The refreeze has already played out over and over in New England, where mountains of snow are piled high. Here’s a look at how people are handling the weather:

In the Baltimore-Washington region, officials urged commuters to leave early and avoid a snowy rush hour.

Forecasts called for a possible 1 to 2 inches of snow between 4 p.m. and 9 p.m., with low visibility, high winds, and falling temperatures. Combined, that can make for slick roads and dangerous driving conditions.

Transportation officials say it’s bad timing for a snowstorm.

Talk about a pooper scooper.

A man in suburban Washington, D.C., attached a plow to the motorized toilet, which he had already made for a parade this past summer.

David Goldberg of Rockville, Md., calls the contraption “Loo-cy,” and it comes complete with a toilet paper stand and a magazine rack.

Goldberg posted a YouTube video of himself sitting on the commode while plowing about 4 inches of snow Tuesday in front of a hardware store he owns in Bethesda, Md.

Remember that New York tourism office website that suggested potential visitors should go to the Florida Keys?

Well, its website crashed.

Bruce Stoff of the Ithaca-Tompkins County Convention and Visitors Bureau said nearly 150,000 views crashed the site Tuesday afternoon.

On Sunday, Visitithaca.com posted images of Key West and provided links to Florida Keys websites. The site said, “We surrender” and “Winter, you win” and suggested that a visit to Key West was a better option than frozen central New York.

The upside: Stoff said his office fielded numerous inquiries about tourism in upstate New York.

Here’s an upside to all this snow: It was so deep in Troy, N.H., residents were finally able to capture a black Labrador retriever that was on the lam for three years.

The wily female pup, who’s 3 or 4 years old, had been spotted regularly, but nobody could get close enough for a grab. That changed Sunday night when Courtney Davis and his girlfriend, Tiffany Bennett, spotted her running from an abandoned trailer. Hampered by deep, fluffy snow after a series of heavy storms, the dog couldn’t get away again.

Carl Patten Jr., who’s been keeping the pooch in his heated garage since then, said Tuesday that he’s using two collars on her: one a harness and the other around her neck, just to be safe.

“It’s like Houdini, this dog,” Patten said.

The cold snap affected just about everyone in the Carolinas: Schools closed, people worried about tree limbs falling on homes or pipes bursting, and shelters took in more homeless people.

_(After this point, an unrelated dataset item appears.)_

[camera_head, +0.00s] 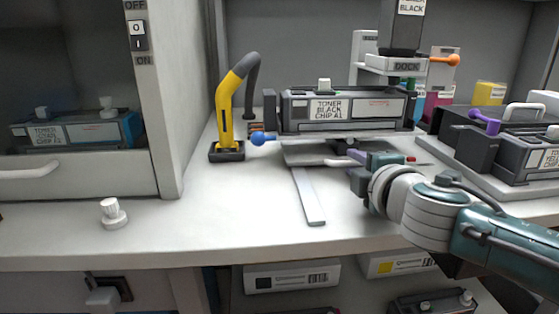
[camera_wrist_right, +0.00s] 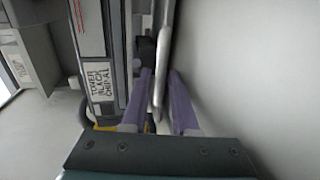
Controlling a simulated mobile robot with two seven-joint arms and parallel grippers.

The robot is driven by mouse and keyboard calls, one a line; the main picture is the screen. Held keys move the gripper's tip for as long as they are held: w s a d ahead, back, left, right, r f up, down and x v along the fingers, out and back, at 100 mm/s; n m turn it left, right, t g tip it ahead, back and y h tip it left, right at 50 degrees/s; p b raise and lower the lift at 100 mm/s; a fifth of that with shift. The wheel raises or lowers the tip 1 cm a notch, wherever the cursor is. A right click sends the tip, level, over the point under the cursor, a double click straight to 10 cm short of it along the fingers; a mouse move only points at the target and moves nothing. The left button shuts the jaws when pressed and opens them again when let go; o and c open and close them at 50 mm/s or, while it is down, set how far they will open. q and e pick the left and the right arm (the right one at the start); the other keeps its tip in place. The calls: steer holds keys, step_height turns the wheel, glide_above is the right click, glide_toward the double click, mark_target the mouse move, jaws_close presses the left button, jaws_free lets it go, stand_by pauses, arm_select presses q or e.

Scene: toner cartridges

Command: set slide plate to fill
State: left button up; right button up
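A black toner cartridge (camera_head: 335,110) labelled TONER BLACK CHIP A1 sits level in a stand at the back middle. A thin light plate edge (camera_head: 300,137) runs beneath it, with a blue ball knob (camera_head: 258,138) at its left end. I cannot tell for sure that this is the slide plate, and no fill mark is readable. My right gripper (camera_head: 338,161) is just below and in front of the cartridge, pointing left. In the right wrist view its purple fingers (camera_wrist_right: 160,98) are apart, either side of a thin light bar (camera_wrist_right: 158,85). Contact is unclear. My left gripper is out of view.
A yellow hose arm (camera_head: 229,107) stands left of the stand. A DOCK column (camera_head: 396,65) with an orange knob (camera_head: 453,60) rises behind. A grey unit with a purple knob (camera_head: 484,121) is at right. A grey strip (camera_head: 309,197) lies in front; bare bench surrounds it.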

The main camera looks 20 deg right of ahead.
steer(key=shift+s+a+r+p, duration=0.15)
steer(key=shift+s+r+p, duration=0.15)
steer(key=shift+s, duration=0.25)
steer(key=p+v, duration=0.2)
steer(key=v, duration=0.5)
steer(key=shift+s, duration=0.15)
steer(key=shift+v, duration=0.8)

In Greenville, S.C., Frank Marshall prepared for the deep freeze, bounding from store to store Wednesday looking for bags of rock salt to help melt the ice in his driveway. No luck: Every place was out.

“Nobody has a thing,” said Marshall, 67, a retired truck driver. “You go inside and everything is about spring. Nobody expected this.”

But he joked that if his power goes out, he won’t have to worry about his refrigerated food: “I’ll just put everything outside.”

While much of the rest of the country shivered, the Pacific Northwest experienced a different kind of February, with record-breaking high temperatures. Flowers blossomed, bees buzzed, and the sky was blue. Temperatures crept north of 60 degrees. But low temperatures meant headaches for skiers and snowboarders. Nearly all ski resorts in western Washington have partially or completely closed – there’s not enough snow.